4
votes

I have read the dynamodb best practises and I am trying to design a table that allows me to query it in a flexible manner and avoid scans.

Here is the best design that I could get:

Table: Project
Hash: ClientId#ProjectId
Range: Name
Other attributes:

  • CreatedAt(timestamp)
  • Tags (TagId1,TagId2,TagId3)
  • Type

Note that I am putting multiple values in hash in range keys, with a "#" as a delimiter, as to have larger query capabilities.
My actual schema allows me to query the table in the following ways:

  • Get all the projects of a client(operator: BEGIN_WITH)
  • Get a specific project by its id knowing the client id(operator: EQ)
  • Order the results by Name
  • Filter the results on the Name

I want to allow my users to also filter on the "tags" attribute in addition to the already available filterings.
I also need my users to order by CreationAt instead of name but still be able to filter on the name.

Here is an example query that I can't do with the following scheme:

Get all the projects of a given Client, ordered by "CreationAt", containing a specific "TagId", and a given name and a type.
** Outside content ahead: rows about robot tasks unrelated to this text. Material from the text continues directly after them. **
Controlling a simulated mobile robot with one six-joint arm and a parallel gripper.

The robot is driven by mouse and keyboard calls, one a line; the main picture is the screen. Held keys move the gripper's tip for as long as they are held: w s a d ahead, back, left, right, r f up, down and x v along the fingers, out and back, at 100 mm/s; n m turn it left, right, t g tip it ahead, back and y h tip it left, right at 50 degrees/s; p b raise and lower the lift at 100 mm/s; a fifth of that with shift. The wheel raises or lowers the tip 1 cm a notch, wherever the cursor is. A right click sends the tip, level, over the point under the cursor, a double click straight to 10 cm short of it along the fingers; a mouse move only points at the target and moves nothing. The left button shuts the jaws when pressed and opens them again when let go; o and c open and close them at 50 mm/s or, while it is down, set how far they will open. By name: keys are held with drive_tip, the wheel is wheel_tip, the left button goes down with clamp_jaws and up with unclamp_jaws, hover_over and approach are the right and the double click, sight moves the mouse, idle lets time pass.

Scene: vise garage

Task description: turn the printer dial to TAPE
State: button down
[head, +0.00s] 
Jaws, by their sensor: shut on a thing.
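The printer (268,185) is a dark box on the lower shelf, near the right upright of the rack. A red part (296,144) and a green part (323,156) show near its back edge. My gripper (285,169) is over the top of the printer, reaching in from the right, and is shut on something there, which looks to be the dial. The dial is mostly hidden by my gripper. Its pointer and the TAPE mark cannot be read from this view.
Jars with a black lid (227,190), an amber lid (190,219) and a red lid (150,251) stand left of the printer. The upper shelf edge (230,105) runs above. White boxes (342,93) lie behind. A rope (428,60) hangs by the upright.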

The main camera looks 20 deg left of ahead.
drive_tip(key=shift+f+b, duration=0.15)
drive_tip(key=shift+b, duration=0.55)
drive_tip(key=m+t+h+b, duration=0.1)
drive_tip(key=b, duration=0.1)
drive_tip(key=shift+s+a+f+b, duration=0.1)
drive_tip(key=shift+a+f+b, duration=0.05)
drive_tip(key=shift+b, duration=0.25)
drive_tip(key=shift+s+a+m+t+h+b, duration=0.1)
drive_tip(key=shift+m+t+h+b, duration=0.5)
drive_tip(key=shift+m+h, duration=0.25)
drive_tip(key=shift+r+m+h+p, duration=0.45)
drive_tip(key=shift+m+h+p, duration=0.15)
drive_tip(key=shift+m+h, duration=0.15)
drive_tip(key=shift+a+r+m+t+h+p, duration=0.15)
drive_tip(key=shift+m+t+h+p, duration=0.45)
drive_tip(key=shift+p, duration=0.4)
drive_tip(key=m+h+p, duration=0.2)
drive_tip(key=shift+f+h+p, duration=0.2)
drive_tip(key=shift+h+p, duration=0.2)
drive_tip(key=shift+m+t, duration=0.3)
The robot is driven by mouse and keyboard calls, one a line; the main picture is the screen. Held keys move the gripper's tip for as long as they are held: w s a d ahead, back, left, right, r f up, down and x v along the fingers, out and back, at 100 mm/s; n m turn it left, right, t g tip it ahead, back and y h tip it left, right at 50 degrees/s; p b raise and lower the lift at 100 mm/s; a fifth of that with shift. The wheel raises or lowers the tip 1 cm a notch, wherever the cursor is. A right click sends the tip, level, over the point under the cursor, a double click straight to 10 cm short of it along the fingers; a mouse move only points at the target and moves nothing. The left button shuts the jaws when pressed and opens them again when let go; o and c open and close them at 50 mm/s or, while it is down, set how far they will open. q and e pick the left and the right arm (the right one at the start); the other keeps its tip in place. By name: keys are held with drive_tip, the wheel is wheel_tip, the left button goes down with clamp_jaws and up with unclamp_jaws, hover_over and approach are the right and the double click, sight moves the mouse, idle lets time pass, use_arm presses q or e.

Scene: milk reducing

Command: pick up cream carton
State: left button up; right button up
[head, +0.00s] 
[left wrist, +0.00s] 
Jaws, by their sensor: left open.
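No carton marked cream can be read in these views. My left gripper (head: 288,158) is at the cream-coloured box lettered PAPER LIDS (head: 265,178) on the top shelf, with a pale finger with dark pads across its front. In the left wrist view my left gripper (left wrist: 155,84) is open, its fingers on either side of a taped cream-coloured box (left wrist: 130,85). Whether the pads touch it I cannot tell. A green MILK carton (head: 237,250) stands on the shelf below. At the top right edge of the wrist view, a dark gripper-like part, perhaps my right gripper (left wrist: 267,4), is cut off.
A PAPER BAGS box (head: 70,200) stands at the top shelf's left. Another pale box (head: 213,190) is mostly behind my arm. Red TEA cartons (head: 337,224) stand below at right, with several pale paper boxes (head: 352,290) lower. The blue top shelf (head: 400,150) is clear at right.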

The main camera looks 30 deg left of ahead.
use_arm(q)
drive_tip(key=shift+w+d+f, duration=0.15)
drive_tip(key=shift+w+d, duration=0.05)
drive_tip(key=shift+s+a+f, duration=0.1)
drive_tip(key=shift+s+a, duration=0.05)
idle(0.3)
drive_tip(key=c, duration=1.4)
Another query, maybe simplier, that I can't achieve:
Get all the projects of a client containing a given substring for the name part, and a given type.
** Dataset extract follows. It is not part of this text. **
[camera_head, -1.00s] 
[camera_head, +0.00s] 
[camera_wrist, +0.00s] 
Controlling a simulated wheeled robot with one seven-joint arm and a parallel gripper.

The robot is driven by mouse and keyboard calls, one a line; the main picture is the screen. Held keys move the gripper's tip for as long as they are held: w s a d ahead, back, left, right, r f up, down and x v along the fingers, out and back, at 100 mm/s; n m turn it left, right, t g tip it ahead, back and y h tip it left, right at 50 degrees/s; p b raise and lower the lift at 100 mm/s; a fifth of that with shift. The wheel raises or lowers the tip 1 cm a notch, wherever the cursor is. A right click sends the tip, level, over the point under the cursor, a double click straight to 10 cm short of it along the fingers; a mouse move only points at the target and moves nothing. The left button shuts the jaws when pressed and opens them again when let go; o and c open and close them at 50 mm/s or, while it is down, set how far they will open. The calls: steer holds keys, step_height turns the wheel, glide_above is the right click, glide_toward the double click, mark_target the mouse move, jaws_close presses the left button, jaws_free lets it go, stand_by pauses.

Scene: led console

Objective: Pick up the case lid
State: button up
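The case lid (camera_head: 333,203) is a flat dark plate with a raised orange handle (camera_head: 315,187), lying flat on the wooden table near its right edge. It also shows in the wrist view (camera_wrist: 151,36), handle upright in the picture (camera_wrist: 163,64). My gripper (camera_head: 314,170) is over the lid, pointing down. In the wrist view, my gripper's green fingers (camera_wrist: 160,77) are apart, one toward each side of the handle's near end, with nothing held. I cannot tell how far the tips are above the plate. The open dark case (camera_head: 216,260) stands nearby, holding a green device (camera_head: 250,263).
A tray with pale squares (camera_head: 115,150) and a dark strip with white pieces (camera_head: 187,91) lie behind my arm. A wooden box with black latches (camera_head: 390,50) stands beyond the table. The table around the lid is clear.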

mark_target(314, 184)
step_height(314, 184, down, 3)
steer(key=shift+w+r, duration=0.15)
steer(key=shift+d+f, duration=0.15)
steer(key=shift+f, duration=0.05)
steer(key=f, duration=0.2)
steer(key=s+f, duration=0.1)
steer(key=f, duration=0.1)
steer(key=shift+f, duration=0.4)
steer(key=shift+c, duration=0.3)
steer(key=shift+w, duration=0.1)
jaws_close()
Any comments on my actual sheme ?
How to optimize it ?
How to design my secondary local indexes or custom index tables to be able to achieve my requests ?
Is there any way to reproduce the "LIKE" comparison operator of mysql ?

I'm beginning to ask myself if dynamodb is well suited for my project.

Thank you for your inputs.

1

1 Answers

2
votes

I think you are confusing the hash and range keys.

You should have clientId as the hash and projectId as the range. This will allow you to quickly get all projects of a client (QUERY) and fast row retrieval of a project (GET).

The rest of the conditions you want to query about might be reasonable with DynamoDB conditions, however - if the number of projects isn't large for a specific client, it will probably be easier to move the logic to the application layer after using QUERY.

Edit:

Regarding complex queries: With secondary indices you won't be able to combine queries with AND / OR between conditions.